Les extraits qui suivent proviennent d'une contribution de l'écrivain Jean-Christian Petitfils au Livre Noir de la Révolution Françaisen (2008).
Il propose ici une relecture très personnelle de la convocation des Etats Généraux.
Qu'allait faire Louis XVI? À un
Conseil élargi, tenu le 27 décembre, les discussions furent particulièrement
vives. Les avis divergeaient parmi les ministres et secrétaires d'État. En
définitive, Louis se prononça en faveur de la double représentation du tiers.
La reine, exceptionnellement conviée au Conseil, qui s'était exclamée au cours
de la crise de mai: « Je suis la reine du tiers, moi! », approuva. Une question
subsistait, celle du vote.
Devait-il se faire par tête ou
par ordre? Il fut décidé que les ordres régleraient eux-mêmes la question.

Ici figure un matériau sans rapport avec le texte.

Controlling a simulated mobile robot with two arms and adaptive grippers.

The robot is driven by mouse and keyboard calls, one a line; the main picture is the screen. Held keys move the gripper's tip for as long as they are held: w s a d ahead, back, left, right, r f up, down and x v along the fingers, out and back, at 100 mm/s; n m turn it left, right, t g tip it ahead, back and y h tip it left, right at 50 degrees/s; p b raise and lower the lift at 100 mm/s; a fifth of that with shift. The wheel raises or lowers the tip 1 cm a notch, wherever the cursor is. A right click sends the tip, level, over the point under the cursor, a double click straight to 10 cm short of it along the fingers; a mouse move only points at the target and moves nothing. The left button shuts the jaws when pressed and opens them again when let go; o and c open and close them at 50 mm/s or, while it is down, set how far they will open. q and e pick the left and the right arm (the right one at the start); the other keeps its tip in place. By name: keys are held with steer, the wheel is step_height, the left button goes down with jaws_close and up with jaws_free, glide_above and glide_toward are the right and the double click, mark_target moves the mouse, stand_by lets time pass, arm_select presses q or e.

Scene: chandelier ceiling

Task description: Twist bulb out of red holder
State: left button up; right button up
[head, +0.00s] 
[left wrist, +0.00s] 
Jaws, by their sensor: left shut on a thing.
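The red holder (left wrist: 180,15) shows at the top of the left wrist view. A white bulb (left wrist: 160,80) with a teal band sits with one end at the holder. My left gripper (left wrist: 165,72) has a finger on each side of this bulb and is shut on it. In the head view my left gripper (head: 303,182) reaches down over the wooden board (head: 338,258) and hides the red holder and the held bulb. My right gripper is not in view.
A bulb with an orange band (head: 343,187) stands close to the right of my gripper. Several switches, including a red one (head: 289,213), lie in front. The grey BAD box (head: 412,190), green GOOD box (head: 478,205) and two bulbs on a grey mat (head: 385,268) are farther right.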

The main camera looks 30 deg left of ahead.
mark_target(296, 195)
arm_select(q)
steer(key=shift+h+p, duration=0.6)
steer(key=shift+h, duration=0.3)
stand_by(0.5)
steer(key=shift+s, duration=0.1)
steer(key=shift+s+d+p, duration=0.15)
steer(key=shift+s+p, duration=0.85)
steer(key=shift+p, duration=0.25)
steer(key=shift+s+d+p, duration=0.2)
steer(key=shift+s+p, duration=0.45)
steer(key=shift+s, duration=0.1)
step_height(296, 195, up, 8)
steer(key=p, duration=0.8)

C'était déjà un progrès, même si les fondements de la société d'ordres
n'étaient pas remis en cause, pas plus, bien entendu, que la souveraineté
royale. Plus importante était l'acceptation par le monarque de la tenue d'états
généraux périodiques, chargés de voter les nouveaux impôts notamment, première
étape d'un système de monarchie constitutionnelle. Pour tenir compte de la
volonté populaire, Louis XVI bousculait jusqu'à la sacro-sainte constitution
coutumière de son royaume, défendue par ses prédécesseurs! Osera-t-on encore
dire qu'il n'était pas un roi réformateur?
Cependant, la situation
économique s'était aggravée. En raison d'un automne et d'un hiver très
rigoureux (le gel avait partiellement paralysé l'économie du royaume), la
misère avait gagné les campagnes, jetant sur les routes des milliers de
désœuvrés et de chômeurs. La disette, voire dans certaines zones la famine,
menaçait. La question du ravitaillement des villes devenait épineuse, malgré le
retour au contrôle des approvisionnements (la « police des grains») dès
septembre 1788 et les achats de farine à l'étranger. Le prix du pain atteindra
le 14 juillet 1789 un record, jamais égalé depuis la mort de Louis XIV. Le
climat social s'alourdissait. Un climat pré-insurrectionnel s'installait,
encouragé par l'attente des états généraux. On ne comptait plus les pillages de
boulangeries, de greniers à sel ou de granges dîmières. Des émeutes de la
misère éclataient un peu partout en province, jusque dans les grandes villes.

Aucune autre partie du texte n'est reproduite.